__DATA FOR THE TASK__

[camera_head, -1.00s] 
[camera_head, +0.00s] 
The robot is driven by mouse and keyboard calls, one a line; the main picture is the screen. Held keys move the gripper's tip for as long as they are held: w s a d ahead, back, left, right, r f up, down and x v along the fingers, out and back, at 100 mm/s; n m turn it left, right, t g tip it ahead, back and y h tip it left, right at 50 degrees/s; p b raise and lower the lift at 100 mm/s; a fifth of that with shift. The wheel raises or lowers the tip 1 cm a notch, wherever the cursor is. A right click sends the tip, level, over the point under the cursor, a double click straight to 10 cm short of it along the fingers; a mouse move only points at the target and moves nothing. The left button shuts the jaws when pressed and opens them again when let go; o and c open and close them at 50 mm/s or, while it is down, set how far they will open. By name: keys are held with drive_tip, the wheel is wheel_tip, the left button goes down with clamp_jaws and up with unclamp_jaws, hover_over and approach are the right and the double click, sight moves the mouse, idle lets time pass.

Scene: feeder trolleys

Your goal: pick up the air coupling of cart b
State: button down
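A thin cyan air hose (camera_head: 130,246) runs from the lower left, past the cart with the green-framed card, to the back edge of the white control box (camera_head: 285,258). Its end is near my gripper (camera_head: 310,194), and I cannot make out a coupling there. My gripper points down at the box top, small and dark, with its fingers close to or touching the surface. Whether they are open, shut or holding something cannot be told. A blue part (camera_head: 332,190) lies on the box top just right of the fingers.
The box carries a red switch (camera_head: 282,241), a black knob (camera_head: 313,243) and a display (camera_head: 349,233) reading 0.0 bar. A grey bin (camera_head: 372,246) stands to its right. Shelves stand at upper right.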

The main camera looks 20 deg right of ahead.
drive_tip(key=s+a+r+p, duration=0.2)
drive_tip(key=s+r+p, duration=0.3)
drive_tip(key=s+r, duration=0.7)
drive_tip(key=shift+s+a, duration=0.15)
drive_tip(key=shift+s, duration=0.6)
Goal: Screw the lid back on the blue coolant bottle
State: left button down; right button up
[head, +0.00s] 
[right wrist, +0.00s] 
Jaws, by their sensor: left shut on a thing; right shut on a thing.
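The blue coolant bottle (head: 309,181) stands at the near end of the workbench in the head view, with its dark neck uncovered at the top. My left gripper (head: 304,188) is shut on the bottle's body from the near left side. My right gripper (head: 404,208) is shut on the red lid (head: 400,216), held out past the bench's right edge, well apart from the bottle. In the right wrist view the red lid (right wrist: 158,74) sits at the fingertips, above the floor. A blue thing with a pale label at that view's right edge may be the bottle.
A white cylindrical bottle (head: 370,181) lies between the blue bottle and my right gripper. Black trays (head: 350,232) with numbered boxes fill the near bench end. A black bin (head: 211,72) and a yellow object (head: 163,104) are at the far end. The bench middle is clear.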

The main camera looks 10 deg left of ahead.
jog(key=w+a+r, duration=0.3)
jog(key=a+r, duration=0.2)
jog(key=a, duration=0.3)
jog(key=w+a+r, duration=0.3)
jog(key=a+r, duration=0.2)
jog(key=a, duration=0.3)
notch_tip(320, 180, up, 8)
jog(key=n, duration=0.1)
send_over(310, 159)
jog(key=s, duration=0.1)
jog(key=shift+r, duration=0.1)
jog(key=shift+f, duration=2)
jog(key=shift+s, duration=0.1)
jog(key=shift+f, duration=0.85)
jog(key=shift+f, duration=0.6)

__WHAT IS REQUIRED__
Write the entries again, exactly as they stand.

__TASK RESULT__
[camera_head, -1.00s] 
[camera_head, +0.00s] 
The robot is driven by mouse and keyboard calls, one a line; the main picture is the screen. Held keys move the gripper's tip for as long as they are held: w s a d ahead, back, left, right, r f up, down and x v along the fingers, out and back, at 100 mm/s; n m turn it left, right, t g tip it ahead, back and y h tip it left, right at 50 degrees/s; p b raise and lower the lift at 100 mm/s; a fifth of that with shift. The wheel raises or lowers the tip 1 cm a notch, wherever the cursor is. A right click sends the tip, level, over the point under the cursor, a double click straight to 10 cm short of it along the fingers; a mouse move only points at the target and moves nothing. The left button shuts the jaws when pressed and opens them again when let go; o and c open and close them at 50 mm/s or, while it is down, set how far they will open. By name: keys are held with drive_tip, the wheel is wheel_tip, the left button goes down with clamp_jaws and up with unclamp_jaws, hover_over and approach are the right and the double click, sight moves the mouse, idle lets time pass.

Scene: feeder trolleys

Your goal: pick up the air coupling of cart b
State: button down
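A thin cyan air hose (camera_head: 130,246) runs from the lower left, past the cart with the green-framed card, to the back edge of the white control box (camera_head: 285,258). Its end is near my gripper (camera_head: 310,194), and I cannot make out a coupling there. My gripper points down at the box top, small and dark, with its fingers close to or touching the surface. Whether they are open, shut or holding something cannot be told. A blue part (camera_head: 332,190) lies on the box top just right of the fingers.
The box carries a red switch (camera_head: 282,241), a black knob (camera_head: 313,243) and a display (camera_head: 349,233) reading 0.0 bar. A grey bin (camera_head: 372,246) stands to its right. Shelves stand at upper right.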

The main camera looks 20 deg right of ahead.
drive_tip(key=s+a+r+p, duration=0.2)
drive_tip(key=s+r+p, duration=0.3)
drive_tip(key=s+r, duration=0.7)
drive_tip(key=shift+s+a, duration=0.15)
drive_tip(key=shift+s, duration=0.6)
Goal: Screw the lid back on the blue coolant bottle
State: left button down; right button up
[head, +0.00s] 
[right wrist, +0.00s] 
Jaws, by their sensor: left shut on a thing; right shut on a thing.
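The blue coolant bottle (head: 309,181) stands at the near end of the workbench in the head view, with its dark neck uncovered at the top. My left gripper (head: 304,188) is shut on the bottle's body from the near left side. My right gripper (head: 404,208) is shut on the red lid (head: 400,216), held out past the bench's right edge, well apart from the bottle. In the right wrist view the red lid (right wrist: 158,74) sits at the fingertips, above the floor. A blue thing with a pale label at that view's right edge may be the bottle.
A white cylindrical bottle (head: 370,181) lies between the blue bottle and my right gripper. Black trays (head: 350,232) with numbered boxes fill the near bench end. A black bin (head: 211,72) and a yellow object (head: 163,104) are at the far end. The bench middle is clear.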

The main camera looks 10 deg left of ahead.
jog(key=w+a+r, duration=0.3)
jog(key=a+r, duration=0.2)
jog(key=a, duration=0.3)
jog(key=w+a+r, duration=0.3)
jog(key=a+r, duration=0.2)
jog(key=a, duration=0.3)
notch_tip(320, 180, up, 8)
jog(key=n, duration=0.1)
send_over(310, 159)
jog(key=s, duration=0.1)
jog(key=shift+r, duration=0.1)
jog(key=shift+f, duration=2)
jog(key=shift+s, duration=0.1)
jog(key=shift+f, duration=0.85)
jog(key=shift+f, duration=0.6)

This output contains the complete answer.